## [Dataset section]
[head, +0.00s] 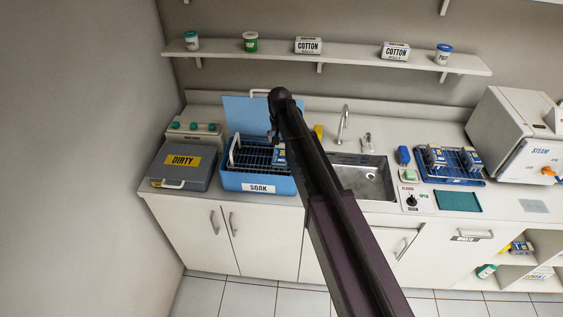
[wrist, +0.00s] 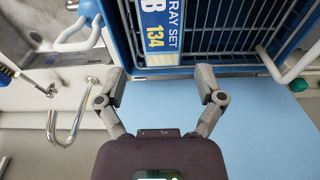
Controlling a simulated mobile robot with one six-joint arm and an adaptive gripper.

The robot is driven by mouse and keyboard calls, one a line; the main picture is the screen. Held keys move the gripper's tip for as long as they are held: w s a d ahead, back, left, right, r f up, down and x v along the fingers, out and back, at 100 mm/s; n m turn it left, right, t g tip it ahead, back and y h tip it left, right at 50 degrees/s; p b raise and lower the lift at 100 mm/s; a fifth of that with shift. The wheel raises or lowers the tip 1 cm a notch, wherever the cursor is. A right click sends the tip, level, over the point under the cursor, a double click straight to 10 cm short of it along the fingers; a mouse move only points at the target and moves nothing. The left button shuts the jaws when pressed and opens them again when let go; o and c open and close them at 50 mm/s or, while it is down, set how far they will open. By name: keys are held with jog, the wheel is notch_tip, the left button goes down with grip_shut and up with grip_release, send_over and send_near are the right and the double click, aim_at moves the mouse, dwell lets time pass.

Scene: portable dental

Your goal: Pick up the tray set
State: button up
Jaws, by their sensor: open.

## [Instructions for the task]
Write out the whole listing again, exactly, with no pictures.

## [Full output]
[head, +0.00s] 
[wrist, +0.00s] 
Controlling a simulated mobile robot with one six-joint arm and an adaptive gripper.

The robot is driven by mouse and keyboard calls, one a line; the main picture is the screen. Held keys move the gripper's tip for as long as they are held: w s a d ahead, back, left, right, r f up, down and x v along the fingers, out and back, at 100 mm/s; n m turn it left, right, t g tip it ahead, back and y h tip it left, right at 50 degrees/s; p b raise and lower the lift at 100 mm/s; a fifth of that with shift. The wheel raises or lowers the tip 1 cm a notch, wherever the cursor is. A right click sends the tip, level, over the point under the cursor, a double click straight to 10 cm short of it along the fingers; a mouse move only points at the target and moves nothing. The left button shuts the jaws when pressed and opens them again when let go; o and c open and close them at 50 mm/s or, while it is down, set how far they will open. By name: keys are held with jog, the wheel is notch_tip, the left button goes down with grip_shut and up with grip_release, send_over and send_near are the right and the double click, aim_at moves the mouse, dwell lets time pass.

Scene: portable dental

Your goal: Pick up the tray set
State: button up
Jaws, by their sensor: open.

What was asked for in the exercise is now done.